Spiritism also teaches us that if the faults committed collectively are jointly atoned, the common progress is also supportive, and it is because of this principle that the differences among the races will end, among families and individuals, and Humanity, leaving its childhood, will step forward, quickly and with courage, to conquer its true purposes. (Posthumous Works - Collective Atonement).
126. Where do we find selfishness and how does it affect our society?
Most human misery has its source in the selfishness of men. Now, since everyone thinks of himself before thinking of others, and wants his own satisfaction in the first place, each one looking, of course, to provide his own pleasure at any price; and, to achieve this he sacrifices without scruple, the interests of others, from the smallest things to the biggest, in the moral order, and in the material order as well; hence all social antagonisms, all the fights, all conflicts and all miseries, because each one wants to deprive his neighbor.
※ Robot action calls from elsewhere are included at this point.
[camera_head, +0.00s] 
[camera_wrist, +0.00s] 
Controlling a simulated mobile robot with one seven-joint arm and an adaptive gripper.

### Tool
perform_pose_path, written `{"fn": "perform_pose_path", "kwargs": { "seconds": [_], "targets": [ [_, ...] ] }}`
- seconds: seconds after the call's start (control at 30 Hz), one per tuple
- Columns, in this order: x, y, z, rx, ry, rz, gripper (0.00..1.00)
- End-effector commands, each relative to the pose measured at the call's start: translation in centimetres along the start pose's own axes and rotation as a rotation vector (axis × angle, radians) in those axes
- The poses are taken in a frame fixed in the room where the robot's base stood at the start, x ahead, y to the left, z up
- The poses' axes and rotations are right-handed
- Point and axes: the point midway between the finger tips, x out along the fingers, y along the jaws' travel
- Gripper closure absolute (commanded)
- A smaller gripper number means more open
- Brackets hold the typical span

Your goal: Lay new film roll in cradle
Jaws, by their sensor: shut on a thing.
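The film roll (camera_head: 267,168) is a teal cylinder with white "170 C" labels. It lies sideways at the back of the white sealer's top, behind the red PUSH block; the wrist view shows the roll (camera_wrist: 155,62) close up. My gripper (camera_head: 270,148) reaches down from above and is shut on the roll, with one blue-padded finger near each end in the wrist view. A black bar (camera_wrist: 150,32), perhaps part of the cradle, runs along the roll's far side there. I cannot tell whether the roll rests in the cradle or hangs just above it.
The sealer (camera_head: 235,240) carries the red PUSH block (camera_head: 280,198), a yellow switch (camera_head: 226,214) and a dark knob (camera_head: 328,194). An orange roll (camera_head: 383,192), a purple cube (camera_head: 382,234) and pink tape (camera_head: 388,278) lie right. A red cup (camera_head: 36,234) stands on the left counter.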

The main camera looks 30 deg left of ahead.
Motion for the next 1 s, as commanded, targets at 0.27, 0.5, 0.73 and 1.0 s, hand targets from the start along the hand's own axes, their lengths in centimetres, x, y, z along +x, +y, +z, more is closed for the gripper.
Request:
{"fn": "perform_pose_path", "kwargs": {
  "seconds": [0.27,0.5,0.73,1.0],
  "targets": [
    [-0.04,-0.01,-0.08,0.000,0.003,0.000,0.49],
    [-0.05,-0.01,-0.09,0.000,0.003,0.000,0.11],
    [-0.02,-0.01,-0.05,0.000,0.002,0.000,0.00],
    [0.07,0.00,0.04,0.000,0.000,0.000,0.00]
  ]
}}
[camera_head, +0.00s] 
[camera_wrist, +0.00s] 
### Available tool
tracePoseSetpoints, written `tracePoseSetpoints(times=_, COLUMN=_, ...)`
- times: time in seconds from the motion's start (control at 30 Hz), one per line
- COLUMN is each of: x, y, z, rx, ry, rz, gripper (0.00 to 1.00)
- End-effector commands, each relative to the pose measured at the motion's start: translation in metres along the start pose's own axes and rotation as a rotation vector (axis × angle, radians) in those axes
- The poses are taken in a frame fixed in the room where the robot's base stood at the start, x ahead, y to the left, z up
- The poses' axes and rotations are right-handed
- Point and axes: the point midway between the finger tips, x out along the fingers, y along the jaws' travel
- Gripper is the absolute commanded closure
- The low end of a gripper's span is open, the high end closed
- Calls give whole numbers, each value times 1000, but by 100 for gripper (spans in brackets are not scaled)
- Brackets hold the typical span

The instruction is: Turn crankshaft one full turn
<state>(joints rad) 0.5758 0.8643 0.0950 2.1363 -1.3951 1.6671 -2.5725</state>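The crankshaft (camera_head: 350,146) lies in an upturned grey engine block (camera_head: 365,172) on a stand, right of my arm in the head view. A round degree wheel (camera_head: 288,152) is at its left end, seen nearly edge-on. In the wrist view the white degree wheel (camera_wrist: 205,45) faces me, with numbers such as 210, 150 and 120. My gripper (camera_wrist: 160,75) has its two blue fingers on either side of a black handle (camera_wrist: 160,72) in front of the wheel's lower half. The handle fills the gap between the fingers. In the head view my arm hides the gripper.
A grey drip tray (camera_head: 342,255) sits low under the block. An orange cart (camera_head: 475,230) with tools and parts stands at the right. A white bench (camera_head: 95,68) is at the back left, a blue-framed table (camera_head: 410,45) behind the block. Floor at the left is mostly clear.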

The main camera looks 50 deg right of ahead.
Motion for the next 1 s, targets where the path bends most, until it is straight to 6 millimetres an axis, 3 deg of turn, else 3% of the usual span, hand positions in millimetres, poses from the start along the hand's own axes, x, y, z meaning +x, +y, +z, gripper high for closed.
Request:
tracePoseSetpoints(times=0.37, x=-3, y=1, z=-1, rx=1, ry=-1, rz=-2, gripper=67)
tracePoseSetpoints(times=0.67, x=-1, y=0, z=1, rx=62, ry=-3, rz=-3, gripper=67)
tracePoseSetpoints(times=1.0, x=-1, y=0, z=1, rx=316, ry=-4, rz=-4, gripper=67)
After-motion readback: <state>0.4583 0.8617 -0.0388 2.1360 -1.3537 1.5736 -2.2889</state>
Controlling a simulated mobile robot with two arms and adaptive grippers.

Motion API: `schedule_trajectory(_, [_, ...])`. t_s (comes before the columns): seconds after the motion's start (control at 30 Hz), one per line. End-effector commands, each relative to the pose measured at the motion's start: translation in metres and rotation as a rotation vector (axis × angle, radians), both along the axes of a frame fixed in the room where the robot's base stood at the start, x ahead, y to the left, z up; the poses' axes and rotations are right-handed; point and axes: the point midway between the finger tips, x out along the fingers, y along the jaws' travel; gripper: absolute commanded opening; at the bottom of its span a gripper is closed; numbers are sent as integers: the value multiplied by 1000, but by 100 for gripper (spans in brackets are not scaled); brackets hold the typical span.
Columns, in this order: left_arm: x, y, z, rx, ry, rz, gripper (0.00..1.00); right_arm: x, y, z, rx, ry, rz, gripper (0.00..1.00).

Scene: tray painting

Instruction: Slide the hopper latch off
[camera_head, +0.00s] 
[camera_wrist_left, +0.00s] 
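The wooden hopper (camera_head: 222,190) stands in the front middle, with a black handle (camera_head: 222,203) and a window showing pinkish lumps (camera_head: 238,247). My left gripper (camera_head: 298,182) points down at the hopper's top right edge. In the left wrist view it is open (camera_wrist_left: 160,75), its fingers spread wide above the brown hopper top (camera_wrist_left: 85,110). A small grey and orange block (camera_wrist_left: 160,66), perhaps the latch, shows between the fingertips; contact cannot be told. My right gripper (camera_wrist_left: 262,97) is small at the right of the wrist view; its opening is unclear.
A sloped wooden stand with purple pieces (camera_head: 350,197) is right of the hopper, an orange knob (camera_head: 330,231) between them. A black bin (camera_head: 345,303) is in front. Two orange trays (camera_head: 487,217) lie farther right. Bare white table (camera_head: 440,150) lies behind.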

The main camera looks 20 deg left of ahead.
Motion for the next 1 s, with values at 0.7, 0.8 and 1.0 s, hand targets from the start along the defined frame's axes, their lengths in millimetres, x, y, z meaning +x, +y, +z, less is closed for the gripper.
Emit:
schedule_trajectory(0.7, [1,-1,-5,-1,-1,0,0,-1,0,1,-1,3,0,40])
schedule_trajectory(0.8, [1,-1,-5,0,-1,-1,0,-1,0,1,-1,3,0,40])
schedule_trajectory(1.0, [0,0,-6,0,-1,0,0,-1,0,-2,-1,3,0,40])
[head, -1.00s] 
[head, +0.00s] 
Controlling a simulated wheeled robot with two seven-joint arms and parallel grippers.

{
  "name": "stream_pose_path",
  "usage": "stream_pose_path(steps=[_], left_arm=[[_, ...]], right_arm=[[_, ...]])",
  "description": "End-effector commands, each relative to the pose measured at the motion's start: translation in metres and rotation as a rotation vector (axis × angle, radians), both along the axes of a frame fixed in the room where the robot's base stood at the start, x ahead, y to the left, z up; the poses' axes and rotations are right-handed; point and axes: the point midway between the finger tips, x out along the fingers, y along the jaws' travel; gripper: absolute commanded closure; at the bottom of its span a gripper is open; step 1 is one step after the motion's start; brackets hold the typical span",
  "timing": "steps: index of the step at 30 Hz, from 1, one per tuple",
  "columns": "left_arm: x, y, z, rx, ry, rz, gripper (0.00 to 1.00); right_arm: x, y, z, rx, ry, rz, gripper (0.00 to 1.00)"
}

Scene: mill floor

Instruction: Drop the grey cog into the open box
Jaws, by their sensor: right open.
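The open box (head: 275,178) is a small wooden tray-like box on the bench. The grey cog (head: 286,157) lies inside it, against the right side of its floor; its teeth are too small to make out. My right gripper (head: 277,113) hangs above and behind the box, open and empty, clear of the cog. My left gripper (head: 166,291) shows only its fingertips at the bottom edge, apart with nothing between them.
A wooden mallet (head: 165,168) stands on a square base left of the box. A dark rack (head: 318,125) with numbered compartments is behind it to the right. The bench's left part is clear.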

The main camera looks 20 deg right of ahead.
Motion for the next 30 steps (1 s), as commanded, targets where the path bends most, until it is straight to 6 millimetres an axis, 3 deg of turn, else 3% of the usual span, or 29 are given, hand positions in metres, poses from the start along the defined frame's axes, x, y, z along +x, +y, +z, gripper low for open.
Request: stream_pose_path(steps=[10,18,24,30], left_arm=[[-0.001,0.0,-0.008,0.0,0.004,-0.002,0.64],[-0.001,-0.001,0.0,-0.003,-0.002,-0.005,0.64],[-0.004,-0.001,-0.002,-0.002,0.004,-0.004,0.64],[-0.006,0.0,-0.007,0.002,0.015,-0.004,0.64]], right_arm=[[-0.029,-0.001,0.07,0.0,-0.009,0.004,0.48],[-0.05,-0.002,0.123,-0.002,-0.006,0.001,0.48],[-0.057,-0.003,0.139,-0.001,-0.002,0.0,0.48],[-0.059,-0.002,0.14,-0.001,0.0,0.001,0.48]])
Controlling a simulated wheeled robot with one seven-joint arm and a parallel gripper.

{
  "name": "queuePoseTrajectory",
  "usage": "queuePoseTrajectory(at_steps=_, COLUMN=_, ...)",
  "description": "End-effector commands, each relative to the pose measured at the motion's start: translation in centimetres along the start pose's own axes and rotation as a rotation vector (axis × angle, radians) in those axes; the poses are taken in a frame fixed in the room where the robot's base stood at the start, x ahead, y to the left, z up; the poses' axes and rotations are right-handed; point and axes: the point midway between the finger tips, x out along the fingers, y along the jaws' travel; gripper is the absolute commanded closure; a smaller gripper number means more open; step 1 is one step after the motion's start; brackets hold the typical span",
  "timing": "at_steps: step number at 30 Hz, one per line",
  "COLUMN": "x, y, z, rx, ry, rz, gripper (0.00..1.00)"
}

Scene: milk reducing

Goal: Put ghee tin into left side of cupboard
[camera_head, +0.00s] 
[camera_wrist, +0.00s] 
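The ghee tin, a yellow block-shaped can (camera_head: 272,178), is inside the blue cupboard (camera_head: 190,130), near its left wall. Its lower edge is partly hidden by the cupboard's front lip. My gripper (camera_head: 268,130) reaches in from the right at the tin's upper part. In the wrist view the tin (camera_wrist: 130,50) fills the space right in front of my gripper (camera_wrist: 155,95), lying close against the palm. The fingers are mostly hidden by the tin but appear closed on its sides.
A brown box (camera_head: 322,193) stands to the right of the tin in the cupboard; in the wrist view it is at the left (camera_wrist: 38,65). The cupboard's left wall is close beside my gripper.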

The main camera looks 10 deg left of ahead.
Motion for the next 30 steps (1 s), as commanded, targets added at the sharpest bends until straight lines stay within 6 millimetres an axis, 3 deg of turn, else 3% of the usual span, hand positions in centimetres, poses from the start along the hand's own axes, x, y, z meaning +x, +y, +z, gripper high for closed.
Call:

Selfishness has its source in pride. The enlargement of a man’s personality makes him he consider himself superior to others, believing he has more rights, and thus he feels hurt with everything that, according to him, is a blow to his rights. Due to his pride, he gives himself an importance, which makes him naturally selfish. But both selfishness and pride have their source in a natural feeling: self-preservation. (Posthumous Works - Selfishness and Pride).